▶ _Directions for this task_: Write only the number of lines holding the string "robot".
━━━━━ Provided information ━━━━━
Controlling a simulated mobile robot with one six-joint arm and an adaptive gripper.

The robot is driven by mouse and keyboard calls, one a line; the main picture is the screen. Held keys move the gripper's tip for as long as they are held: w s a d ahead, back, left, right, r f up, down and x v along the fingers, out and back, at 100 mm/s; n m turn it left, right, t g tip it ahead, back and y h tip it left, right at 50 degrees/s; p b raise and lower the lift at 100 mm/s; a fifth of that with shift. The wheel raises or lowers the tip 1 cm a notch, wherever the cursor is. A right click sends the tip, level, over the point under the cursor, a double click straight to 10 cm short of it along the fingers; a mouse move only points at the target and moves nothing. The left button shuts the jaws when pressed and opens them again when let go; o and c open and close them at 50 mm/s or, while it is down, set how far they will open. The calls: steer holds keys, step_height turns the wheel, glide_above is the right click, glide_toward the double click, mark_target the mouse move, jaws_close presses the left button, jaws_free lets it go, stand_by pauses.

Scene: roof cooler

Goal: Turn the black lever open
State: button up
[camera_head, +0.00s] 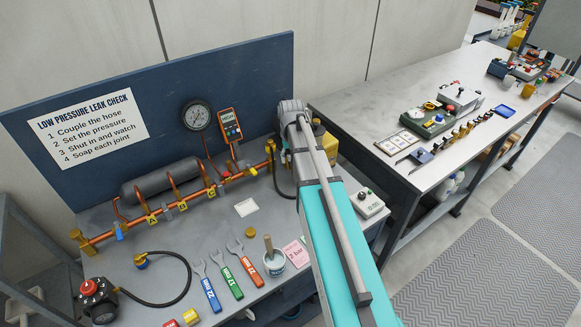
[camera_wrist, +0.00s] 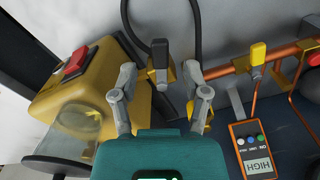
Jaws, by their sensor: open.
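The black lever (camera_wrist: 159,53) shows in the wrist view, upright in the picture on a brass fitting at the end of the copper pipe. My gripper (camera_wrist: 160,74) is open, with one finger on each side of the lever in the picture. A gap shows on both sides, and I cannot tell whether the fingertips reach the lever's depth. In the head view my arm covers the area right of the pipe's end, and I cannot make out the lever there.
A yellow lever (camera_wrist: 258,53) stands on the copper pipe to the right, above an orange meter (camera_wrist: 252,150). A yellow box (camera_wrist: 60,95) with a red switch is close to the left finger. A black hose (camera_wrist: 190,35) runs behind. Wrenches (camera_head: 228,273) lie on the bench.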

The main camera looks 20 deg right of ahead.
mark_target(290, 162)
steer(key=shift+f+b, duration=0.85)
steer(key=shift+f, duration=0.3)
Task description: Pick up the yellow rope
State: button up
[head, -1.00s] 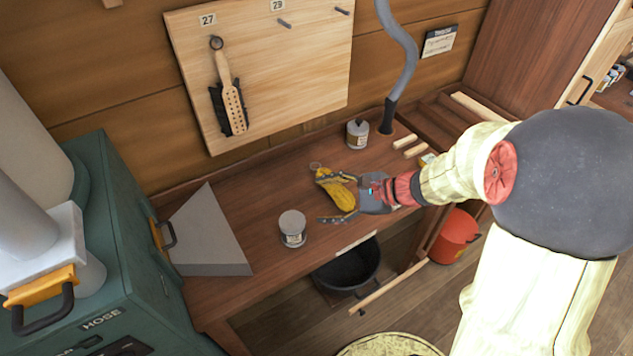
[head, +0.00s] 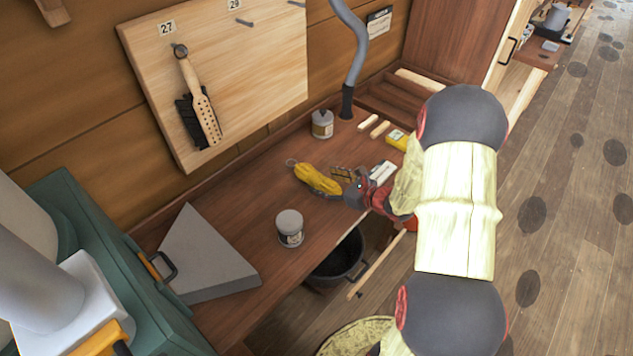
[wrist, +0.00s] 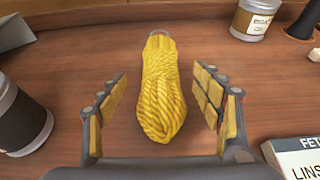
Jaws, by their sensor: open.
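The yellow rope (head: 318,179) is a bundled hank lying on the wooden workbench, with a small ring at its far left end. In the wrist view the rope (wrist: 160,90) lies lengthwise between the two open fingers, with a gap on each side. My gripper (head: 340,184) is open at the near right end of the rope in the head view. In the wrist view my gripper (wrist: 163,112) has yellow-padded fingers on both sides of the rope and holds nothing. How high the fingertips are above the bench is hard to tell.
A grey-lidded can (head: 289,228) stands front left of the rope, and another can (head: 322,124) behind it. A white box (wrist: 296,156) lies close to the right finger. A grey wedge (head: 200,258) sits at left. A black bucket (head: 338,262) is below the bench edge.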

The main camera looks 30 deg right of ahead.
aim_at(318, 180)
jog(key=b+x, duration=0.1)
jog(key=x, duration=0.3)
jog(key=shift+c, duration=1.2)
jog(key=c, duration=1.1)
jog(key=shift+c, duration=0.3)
━━━━━
▶ _Task output_: 2